Written request
Write again exactly the lines in the listing below, starting at the line with "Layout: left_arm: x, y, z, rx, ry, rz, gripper" and ending at the line with "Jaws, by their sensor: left", both included. Pictures are not copied.

Supplied data
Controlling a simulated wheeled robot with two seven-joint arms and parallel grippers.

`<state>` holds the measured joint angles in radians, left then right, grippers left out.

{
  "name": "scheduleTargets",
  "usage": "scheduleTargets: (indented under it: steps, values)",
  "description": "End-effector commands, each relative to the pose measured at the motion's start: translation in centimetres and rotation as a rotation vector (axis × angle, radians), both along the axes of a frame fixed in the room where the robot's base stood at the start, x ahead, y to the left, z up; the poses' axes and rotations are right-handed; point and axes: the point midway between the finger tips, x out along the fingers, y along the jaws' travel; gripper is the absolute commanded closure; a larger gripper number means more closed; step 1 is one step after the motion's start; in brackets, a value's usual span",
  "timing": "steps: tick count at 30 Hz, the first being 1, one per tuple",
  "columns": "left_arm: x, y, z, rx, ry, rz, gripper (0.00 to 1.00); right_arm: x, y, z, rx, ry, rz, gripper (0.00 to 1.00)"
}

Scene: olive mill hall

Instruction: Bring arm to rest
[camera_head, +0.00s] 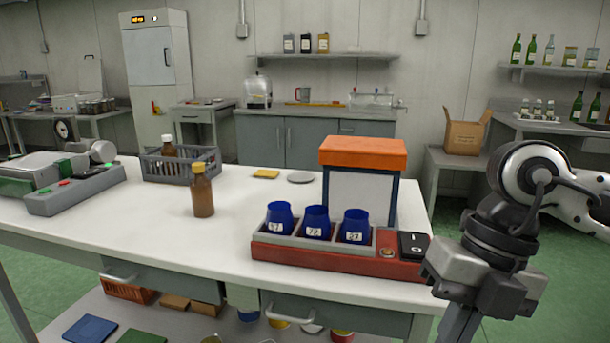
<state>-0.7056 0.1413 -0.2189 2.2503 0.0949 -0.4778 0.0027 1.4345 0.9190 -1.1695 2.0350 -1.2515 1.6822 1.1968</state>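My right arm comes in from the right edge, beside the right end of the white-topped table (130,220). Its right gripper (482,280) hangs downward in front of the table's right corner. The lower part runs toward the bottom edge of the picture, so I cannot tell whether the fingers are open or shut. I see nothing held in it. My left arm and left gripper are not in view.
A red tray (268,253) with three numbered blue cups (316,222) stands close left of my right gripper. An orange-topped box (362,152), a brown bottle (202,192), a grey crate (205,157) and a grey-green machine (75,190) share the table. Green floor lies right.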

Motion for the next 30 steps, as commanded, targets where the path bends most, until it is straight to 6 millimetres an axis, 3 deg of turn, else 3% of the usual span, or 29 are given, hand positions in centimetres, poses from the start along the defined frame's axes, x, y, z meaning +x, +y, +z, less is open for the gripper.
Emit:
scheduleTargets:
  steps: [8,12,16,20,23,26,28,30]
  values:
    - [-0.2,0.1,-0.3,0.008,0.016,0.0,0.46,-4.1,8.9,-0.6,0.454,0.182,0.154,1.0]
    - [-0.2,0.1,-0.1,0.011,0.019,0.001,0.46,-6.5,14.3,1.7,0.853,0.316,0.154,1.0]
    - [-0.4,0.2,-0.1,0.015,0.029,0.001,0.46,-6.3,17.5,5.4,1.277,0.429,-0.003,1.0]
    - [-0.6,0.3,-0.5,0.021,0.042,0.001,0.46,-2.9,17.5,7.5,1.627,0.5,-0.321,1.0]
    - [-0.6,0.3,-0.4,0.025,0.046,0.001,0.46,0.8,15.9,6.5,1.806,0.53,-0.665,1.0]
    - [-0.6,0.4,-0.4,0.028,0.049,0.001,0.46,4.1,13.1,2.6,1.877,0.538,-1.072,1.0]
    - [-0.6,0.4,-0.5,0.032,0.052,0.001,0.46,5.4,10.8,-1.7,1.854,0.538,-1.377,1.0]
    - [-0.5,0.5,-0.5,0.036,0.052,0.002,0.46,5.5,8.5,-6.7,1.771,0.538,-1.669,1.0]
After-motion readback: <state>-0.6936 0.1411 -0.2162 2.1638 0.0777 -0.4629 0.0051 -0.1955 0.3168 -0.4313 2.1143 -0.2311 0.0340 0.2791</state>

==

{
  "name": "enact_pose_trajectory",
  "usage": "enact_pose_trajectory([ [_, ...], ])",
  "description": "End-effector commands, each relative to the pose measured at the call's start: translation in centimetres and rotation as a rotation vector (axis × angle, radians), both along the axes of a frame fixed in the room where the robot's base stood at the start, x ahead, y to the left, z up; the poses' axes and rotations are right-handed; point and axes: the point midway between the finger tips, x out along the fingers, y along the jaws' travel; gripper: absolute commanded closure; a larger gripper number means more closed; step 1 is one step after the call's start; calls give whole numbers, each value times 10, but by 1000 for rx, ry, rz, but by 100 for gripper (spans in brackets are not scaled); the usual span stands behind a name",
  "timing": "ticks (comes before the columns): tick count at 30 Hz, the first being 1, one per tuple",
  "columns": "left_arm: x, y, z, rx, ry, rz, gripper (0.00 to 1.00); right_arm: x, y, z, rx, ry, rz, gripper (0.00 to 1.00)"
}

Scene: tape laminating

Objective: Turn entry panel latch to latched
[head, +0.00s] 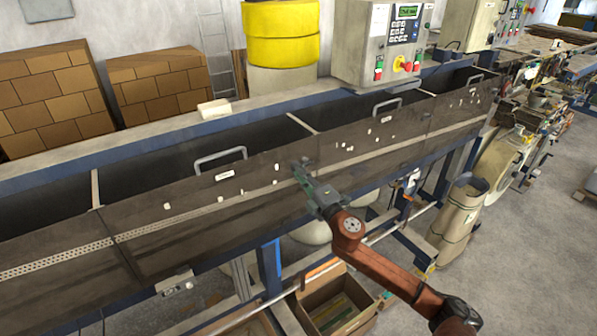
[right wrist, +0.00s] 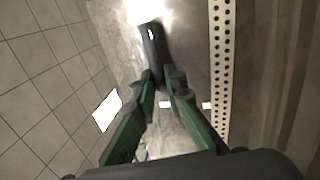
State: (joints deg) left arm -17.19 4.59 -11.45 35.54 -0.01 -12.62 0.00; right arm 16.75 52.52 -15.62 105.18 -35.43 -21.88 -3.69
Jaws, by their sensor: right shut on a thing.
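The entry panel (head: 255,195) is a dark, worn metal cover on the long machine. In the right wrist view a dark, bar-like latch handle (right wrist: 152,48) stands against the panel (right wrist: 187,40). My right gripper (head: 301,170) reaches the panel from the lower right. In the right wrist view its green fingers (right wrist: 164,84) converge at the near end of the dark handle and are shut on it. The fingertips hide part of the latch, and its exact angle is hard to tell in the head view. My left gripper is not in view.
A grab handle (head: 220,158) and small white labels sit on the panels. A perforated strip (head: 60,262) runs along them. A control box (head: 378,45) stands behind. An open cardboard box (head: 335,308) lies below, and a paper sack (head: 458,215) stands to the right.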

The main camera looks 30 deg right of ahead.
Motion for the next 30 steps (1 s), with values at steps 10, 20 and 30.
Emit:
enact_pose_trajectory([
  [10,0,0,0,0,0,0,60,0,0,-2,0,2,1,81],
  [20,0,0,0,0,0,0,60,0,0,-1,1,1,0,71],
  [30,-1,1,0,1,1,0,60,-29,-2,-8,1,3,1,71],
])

* * *

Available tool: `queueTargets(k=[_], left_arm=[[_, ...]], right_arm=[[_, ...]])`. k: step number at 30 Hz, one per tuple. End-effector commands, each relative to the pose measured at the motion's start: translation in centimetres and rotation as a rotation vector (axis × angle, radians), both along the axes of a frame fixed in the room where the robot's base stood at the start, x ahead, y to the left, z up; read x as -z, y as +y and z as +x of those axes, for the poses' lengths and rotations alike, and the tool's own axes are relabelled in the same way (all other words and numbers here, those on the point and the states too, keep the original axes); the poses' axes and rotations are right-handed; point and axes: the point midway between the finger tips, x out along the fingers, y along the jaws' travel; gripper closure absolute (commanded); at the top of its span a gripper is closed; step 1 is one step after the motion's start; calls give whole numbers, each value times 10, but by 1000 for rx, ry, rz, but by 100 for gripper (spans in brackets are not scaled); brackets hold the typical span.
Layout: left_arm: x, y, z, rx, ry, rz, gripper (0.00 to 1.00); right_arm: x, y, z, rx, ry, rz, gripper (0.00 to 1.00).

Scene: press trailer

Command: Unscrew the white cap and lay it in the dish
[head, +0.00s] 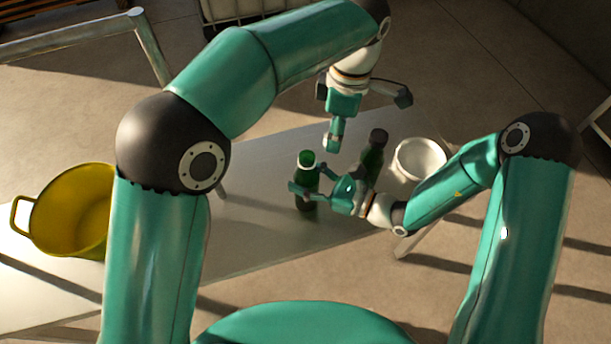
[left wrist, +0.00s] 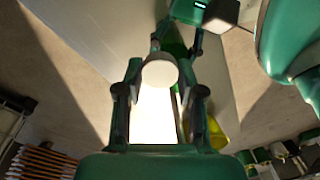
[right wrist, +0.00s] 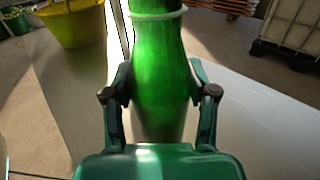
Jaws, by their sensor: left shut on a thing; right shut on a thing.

In response
Layout: left_arm: x, y, z, rx, ry, rz, gripper (0.00 to 1.00); right_arm: x, y, z, rx, ry, rz, gripper (0.00 to 1.00).

Scene: press trailer

Command: Unscrew the white cap and lay it in the dish
[head, +0.00s] 
[left wrist, +0.00s] 
[right wrist, +0.00s] 
Jaws, by their sensor: left shut on a thing; right shut on a thing.

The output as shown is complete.